# JOB
Omit all pictures, then retype exactly the lines from the one that contains "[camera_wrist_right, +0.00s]" through the end of the listing.

# DATA SECTION
◇ ◇ ◇

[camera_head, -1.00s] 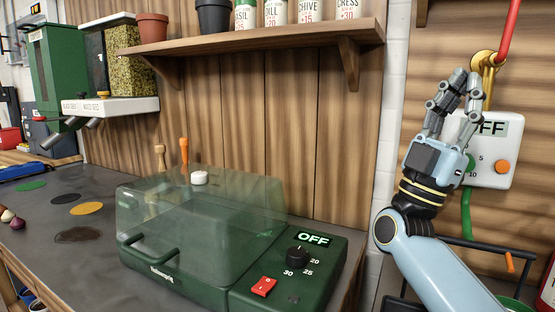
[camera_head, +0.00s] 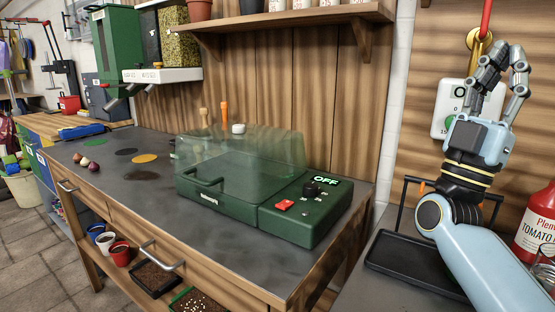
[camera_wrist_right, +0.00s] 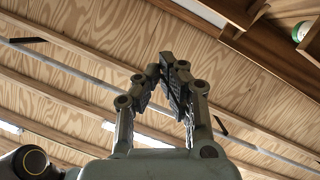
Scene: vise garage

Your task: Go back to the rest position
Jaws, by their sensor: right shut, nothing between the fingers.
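My right gripper (camera_head: 503,52) is raised at the right of the head view, its fingers pointing up in front of the wooden wall. It also shows in the right wrist view (camera_wrist_right: 172,62), with its fingertips together and nothing between them. Wooden ceiling beams fill the view behind it. It partly covers a white control box (camera_head: 446,103) in the head view. My left gripper is in neither view.
A green propagator with a clear lid (camera_head: 240,150) stands on the grey-topped bench (camera_head: 120,185). A black tray (camera_head: 412,262) lies below my right arm, beside a red tomato bottle (camera_head: 535,225). A wooden shelf (camera_head: 290,17) runs above. Tiled floor (camera_head: 35,235) shows at lower left.

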◇ ◇ ◇

# RESULT
[camera_wrist_right, +0.00s] 
Scene: vise garage

Your task: Go back to the rest position
Jaws, by their sensor: right shut, nothing between the fingers.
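My right gripper (camera_head: 503,52) is raised at the right of the head view, its fingers pointing up in front of the wooden wall. It also shows in the right wrist view (camera_wrist_right: 172,62), with its fingertips together and nothing between them. Wooden ceiling beams fill the view behind it. It partly covers a white control box (camera_head: 446,103) in the head view. My left gripper is in neither view.
A green propagator with a clear lid (camera_head: 240,150) stands on the grey-topped bench (camera_head: 120,185). A black tray (camera_head: 412,262) lies below my right arm, beside a red tomato bottle (camera_head: 535,225). A wooden shelf (camera_head: 290,17) runs above. Tiled floor (camera_head: 35,235) shows at lower left.

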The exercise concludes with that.